[Dataset excerpt]
========

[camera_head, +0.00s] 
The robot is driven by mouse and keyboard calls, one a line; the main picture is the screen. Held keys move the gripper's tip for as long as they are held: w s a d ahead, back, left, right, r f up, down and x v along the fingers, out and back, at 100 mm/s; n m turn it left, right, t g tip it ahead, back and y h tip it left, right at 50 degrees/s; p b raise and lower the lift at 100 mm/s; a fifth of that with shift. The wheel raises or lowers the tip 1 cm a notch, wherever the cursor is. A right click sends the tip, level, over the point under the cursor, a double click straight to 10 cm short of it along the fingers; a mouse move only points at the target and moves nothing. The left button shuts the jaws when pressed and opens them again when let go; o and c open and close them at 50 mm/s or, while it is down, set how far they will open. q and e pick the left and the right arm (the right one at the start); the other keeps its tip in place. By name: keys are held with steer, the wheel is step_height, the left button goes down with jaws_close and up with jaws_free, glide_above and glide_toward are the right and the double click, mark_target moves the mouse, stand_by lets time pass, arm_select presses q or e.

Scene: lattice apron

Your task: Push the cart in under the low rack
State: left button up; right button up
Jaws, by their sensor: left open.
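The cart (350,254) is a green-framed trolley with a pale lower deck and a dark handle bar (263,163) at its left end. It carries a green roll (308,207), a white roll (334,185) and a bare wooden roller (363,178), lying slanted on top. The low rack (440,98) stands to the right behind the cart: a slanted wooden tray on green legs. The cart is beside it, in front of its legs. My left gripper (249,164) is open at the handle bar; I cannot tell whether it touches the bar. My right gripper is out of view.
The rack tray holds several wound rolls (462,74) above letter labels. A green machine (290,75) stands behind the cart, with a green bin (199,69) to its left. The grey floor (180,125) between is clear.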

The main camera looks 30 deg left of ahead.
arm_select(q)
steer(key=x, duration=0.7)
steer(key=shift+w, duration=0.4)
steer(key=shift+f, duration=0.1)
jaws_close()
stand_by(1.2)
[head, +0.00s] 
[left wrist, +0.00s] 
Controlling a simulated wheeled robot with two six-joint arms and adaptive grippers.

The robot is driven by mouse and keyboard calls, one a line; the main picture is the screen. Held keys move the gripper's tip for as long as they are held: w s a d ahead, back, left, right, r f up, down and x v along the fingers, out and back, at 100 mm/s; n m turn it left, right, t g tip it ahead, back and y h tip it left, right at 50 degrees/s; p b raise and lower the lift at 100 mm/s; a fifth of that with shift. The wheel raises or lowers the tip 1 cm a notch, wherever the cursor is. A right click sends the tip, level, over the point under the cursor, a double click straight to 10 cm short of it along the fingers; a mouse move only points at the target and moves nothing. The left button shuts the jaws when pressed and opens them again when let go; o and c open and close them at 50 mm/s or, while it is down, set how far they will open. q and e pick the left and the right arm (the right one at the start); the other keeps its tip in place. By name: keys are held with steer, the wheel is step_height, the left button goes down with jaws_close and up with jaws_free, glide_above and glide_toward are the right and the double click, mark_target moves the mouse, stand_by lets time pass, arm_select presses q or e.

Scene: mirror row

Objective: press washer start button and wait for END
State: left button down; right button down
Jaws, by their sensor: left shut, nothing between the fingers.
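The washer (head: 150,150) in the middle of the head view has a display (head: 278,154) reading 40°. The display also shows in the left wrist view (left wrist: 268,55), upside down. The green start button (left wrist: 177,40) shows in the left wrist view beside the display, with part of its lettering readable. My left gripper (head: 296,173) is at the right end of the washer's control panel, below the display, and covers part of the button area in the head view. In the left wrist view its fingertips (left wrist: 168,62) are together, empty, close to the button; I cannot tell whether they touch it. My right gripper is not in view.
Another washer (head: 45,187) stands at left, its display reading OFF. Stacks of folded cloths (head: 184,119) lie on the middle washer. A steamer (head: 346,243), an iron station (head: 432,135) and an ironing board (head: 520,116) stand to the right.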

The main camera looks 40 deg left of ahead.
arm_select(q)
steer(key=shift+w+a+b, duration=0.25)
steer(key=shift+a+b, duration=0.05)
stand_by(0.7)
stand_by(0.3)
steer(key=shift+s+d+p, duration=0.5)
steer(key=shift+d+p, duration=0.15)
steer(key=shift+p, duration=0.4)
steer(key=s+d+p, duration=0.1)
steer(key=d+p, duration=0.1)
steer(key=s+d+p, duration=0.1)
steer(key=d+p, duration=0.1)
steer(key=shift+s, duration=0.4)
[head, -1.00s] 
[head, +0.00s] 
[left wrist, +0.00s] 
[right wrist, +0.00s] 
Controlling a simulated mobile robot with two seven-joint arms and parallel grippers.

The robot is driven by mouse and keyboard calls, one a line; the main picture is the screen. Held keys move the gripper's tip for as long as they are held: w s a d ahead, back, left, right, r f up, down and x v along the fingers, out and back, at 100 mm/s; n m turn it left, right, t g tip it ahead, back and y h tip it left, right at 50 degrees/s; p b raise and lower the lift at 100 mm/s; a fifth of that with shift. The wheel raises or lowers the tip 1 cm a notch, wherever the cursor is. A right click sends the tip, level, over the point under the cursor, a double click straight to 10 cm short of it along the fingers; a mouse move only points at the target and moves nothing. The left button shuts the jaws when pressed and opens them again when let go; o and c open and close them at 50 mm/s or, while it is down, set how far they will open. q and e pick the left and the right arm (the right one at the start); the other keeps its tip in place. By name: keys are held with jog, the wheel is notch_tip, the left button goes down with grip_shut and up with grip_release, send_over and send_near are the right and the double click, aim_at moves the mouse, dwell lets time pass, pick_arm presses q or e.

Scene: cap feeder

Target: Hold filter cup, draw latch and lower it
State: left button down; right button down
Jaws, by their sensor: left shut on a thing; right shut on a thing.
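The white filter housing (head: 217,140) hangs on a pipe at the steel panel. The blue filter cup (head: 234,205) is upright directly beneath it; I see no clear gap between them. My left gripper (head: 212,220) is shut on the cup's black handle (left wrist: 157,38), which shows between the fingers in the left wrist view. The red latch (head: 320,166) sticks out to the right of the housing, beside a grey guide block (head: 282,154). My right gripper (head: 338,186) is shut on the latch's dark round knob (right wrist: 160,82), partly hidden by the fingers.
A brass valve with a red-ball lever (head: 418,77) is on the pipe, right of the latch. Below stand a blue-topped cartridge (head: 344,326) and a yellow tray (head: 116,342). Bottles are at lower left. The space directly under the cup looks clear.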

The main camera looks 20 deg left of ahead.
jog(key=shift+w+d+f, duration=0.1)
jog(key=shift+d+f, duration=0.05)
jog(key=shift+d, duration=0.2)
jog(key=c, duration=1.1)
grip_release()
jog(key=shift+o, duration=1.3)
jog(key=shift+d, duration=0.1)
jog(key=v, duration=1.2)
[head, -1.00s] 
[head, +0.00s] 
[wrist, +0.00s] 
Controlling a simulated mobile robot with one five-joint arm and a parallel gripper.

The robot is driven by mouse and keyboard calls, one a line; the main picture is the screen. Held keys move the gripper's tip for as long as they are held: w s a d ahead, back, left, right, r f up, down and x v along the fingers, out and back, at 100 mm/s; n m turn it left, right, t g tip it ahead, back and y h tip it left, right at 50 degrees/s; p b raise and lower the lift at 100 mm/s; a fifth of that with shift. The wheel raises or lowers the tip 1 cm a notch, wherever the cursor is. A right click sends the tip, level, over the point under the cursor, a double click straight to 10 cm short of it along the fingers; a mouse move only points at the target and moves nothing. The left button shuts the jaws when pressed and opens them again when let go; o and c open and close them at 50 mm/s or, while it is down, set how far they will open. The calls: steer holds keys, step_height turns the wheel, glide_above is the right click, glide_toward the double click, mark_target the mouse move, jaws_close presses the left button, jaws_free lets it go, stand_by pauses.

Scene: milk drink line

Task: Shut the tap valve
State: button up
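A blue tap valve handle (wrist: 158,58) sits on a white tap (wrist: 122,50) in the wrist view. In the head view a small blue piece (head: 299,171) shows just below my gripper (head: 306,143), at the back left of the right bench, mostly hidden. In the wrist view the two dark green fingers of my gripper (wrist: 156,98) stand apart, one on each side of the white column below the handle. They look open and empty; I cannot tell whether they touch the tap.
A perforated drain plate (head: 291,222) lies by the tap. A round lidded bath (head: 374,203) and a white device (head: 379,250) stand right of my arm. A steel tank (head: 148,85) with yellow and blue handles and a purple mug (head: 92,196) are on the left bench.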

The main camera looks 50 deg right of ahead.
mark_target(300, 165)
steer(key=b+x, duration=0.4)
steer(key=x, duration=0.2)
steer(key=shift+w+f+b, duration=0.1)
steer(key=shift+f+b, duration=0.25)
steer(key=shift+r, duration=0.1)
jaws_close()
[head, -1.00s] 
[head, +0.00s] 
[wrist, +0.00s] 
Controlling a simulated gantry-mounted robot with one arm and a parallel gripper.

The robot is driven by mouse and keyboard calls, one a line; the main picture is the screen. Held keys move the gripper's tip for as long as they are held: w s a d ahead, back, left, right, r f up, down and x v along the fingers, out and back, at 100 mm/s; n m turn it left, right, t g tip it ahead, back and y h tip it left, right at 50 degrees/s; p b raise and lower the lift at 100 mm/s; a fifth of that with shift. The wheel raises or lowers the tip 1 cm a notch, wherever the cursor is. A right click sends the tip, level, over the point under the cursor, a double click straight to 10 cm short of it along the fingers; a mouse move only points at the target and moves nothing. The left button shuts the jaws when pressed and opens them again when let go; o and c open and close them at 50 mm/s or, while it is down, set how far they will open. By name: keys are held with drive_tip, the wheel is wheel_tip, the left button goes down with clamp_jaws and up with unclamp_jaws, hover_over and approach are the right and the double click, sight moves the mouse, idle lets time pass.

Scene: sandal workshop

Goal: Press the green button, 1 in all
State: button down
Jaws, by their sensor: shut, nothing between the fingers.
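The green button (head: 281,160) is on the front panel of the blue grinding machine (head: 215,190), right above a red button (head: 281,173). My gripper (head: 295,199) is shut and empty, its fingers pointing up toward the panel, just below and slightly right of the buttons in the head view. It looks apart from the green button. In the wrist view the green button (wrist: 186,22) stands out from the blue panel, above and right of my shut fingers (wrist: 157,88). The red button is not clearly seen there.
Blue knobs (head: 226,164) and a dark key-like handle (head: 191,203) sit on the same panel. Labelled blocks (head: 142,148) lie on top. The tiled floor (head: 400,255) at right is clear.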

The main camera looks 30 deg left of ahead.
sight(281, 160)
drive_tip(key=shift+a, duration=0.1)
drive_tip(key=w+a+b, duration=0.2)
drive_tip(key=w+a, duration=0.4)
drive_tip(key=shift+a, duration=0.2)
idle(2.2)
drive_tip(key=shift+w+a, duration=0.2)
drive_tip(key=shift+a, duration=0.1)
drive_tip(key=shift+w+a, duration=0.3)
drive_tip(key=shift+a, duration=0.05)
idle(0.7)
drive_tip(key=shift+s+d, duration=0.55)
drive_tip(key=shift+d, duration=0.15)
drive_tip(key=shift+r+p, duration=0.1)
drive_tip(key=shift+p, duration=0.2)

========

### Instruction
Copy out every line where the word "arms" occurs.

### Result of the exercise
Controlling a simulated wheeled robot with two six-joint arms and adaptive grippers.
Controlling a simulated mobile robot with two seven-joint arms and parallel grippers.

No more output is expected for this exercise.